Oh and I almost forgot:

The Michael Jackson Memorial Dance is tonight in the meeting hall.

Saturday, June 20, 2009

O the Endless Days, O the Grizzlies!

In just a few short hours the summer solstice is upon us. The sun never sets at this latitude from May 26 to July 17, so there is really no "longest day" this far north. I arrived June 9, and ever since I've been here each night has looked either like a sunset or sunrise when clear or like a very dim late winter afternoon when cloudy. It hasn't been difficult for me to fall asleep either; there's a three hour time difference between Alaska time and CST, and my body would just start to poop out at about 7 pm for the first week.

There are many young folks here, undergraduates, grad students and post-docs, and they seem to have no trouble staying up into the wee hours and showing up for breakfast at 7:30. Mealtimes are strict here: if you miss the meal service the kitchen staff are kind enough to put leftovers in the fridge which you can microwave. One of the best kept secrets about Toolik: the dining hall head cook is a former haute cuisine chef, and we have some of the best meals! There is always fresh fruit and a tossed salad, the dressings are homemade, and there is always dessert. But not just poundcake and a few tollhouse cookies. Oh, no. The other night we had steaming hot berry cobbler with home made vanilla ice cream. That was the night the chef served pasta with steamed mussels, scallops and shrimp. Friday is usually steak night and our chef prepares rare, medium, and well done steaks, and there is always a vegetarian option and now even vegan options. I thought I was going to lose weight this summer with all the physical exercise, but I've actually put on a few pounds. It's partly because the food is so amazing, and also partly because the weather can go from a very pleasant 60 degrees fahrenheit to about 35 degrees up on the slopes above camp when a chilly fog wafts in from the Arctic Plain. You never want to be out working on an empty stomach because you can start shivering in no time, so a bacon and egg breakfast with biscuit and sausage gravy is the way to go. Unless you're a vegan or vegetarian, for whom a hot bowl of cream of wheat or oatmeal with real maple syrup can be a great tummy warmer. Or the blueberry whole-grain pancakes. Jeeze, I'm getting hungry already. And tonight was lasagne with marinara sauce, caesar salad, and chocolate hazelnut torte for dessert. You would think there would be more bears hanging around camp than there are (total observed bear sightings to date: zero).

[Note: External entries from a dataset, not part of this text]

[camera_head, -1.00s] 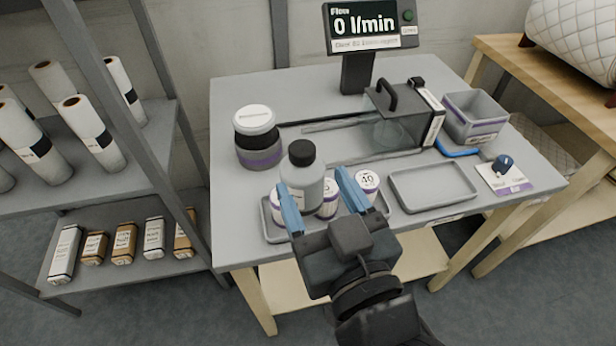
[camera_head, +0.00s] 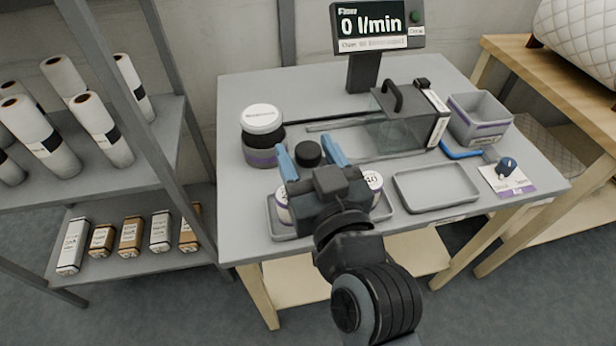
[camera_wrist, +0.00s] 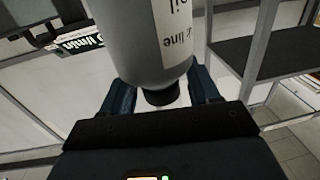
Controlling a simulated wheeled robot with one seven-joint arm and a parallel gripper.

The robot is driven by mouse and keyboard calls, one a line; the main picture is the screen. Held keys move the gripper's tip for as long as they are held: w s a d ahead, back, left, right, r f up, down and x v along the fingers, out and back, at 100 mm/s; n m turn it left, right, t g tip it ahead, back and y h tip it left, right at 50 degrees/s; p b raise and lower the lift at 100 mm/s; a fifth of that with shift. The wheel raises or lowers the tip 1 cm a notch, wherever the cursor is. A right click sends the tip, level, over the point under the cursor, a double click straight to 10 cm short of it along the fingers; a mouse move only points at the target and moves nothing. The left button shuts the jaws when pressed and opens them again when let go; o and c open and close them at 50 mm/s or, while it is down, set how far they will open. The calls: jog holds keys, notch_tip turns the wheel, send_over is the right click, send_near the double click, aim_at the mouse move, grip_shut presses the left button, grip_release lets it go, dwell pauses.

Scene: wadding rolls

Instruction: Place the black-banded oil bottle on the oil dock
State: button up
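A grey bottle with a black cap (camera_head: 308,153) stands toward the front left of the table. My gripper's body hides most of it in the head view. In the wrist view the bottle (camera_wrist: 140,45) looms large with a white label, partly readable as "line", and its black cap points down in the picture. No black band shows on its visible side. My gripper (camera_head: 307,149) has its blue fingers spread on either side of the bottle. I cannot see firm contact. No oil dock can be told by a label; an empty grey tray (camera_head: 398,200) lies to the right.
A tray (camera_head: 284,232) with white jars (camera_head: 374,183) lies under my gripper. A large purple-banded jar (camera_head: 262,122) stands behind left. A clear box with a black handle (camera_head: 385,127), a grey bin (camera_head: 461,125) and a card (camera_head: 517,186) stand right. A flow display (camera_head: 376,27) rises at the back.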

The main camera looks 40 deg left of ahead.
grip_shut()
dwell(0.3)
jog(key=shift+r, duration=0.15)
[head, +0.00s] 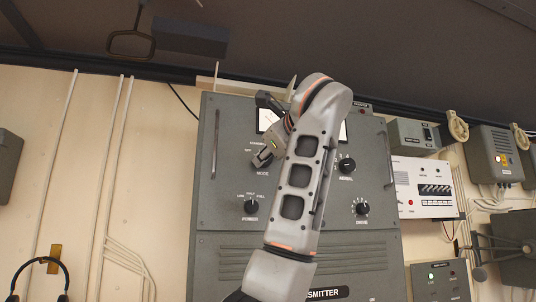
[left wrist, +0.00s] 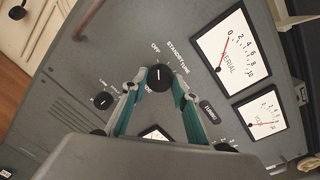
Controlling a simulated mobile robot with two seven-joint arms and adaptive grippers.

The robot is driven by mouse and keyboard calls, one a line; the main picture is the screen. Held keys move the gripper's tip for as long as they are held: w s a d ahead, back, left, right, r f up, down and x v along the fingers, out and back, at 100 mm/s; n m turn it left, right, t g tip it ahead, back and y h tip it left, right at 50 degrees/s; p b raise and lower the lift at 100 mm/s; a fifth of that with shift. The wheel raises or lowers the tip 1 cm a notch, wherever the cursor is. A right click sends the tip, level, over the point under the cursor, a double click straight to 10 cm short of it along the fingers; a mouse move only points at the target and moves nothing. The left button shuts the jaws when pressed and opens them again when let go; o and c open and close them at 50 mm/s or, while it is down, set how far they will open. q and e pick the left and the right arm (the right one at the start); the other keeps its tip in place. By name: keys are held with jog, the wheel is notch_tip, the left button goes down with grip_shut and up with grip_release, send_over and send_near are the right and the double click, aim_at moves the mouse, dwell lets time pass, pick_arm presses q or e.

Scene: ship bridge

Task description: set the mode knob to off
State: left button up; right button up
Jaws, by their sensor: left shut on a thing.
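The mode knob (left wrist: 159,78) is a round black knob on the grey transmitter panel (head: 222,130). Labels OFF and STANDBY/TUNE lie around it in the left wrist view. Its short white mark points up in that view, roughly toward OFF; the exact position is hard to tell. My left gripper (head: 264,158) is at the panel's upper left, by the MODE label. In the left wrist view its two fingers (left wrist: 157,84) are shut on the knob from both sides. In the head view the gripper hides most of the knob. My right gripper is not in view.
A power knob (head: 251,206) sits below the mode knob. Two more knobs, one of them the aerial knob (head: 347,165), are to the right, past my arm. Meters, including the aerial meter (left wrist: 229,54), lie above. A vertical handle (head: 215,144) stands out at the panel's left.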

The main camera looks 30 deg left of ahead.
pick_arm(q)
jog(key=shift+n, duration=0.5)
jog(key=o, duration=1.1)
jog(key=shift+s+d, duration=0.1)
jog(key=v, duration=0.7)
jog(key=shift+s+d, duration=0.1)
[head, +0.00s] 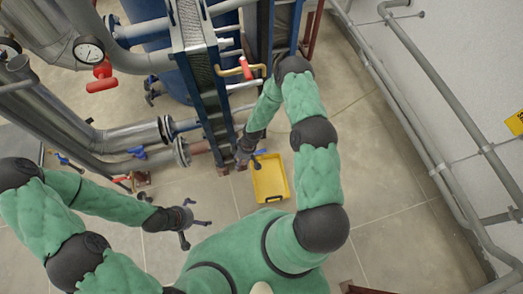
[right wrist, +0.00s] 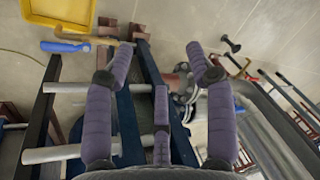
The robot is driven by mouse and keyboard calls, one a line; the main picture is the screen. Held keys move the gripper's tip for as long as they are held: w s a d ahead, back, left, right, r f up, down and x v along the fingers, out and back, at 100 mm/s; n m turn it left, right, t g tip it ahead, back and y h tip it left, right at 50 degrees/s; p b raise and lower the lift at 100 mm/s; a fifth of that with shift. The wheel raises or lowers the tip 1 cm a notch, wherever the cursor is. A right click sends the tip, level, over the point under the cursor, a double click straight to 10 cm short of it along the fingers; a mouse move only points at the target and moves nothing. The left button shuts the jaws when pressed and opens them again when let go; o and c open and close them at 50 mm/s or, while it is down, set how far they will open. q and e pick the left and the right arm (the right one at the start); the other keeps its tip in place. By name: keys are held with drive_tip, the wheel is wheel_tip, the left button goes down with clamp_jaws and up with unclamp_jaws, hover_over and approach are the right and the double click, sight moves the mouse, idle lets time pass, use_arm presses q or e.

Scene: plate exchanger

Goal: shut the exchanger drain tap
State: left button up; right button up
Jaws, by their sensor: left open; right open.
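The tap with a blue lever (right wrist: 65,46) and brass body (right wrist: 104,42) is low by the exchanger's foot, at upper left in the right wrist view. Its blue lever also shows in the head view (head: 259,161), partly behind my right gripper (head: 246,157). The lever looks roughly in line with the brass body. My right gripper is open and empty; in the right wrist view its purple fingers (right wrist: 160,65) spread over the exchanger's blue frame, apart from the tap. My left gripper (head: 188,221) is open and empty over the floor at lower left.
A yellow tray (head: 270,197) stands on the floor beside the tap. The exchanger's blue frame (head: 205,90) rises with a red-handled brass valve (head: 246,70) on it. Grey pipes (head: 130,137) and a gauge (head: 88,51) fill the left. Floor at right is clear up to wall pipes.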

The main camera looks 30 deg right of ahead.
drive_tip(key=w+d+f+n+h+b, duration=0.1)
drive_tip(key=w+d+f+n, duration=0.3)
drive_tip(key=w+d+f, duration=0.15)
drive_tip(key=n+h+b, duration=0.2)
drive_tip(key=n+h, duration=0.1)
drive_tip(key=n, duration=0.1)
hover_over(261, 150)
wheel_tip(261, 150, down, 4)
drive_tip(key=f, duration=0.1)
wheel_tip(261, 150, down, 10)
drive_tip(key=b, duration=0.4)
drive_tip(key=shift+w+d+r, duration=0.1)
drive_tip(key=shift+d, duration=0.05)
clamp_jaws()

Oh yeah, bear mace. Part of the normal daily equipment you're supposed to carry into the field strapped to your belt is a canister the size and color of a small fire extinguisher printed with the words: "Counter Assault Grizzly Tough Pepper Spray." It has a safety like a fire extinguisher, and like a fire extinguisher, should never be deployed except in the event of an actual emergency. Bear attacks are usually prefaced by the bear charging at you full speed. In addition to the real ones there are supposedly "bluff charges" in which the bear supposedly stops just short of reducing you to a small greasy spot on the ground and backs off. I guess the bluff charge is distinguished by the fact that you can actually live to tell someone about it.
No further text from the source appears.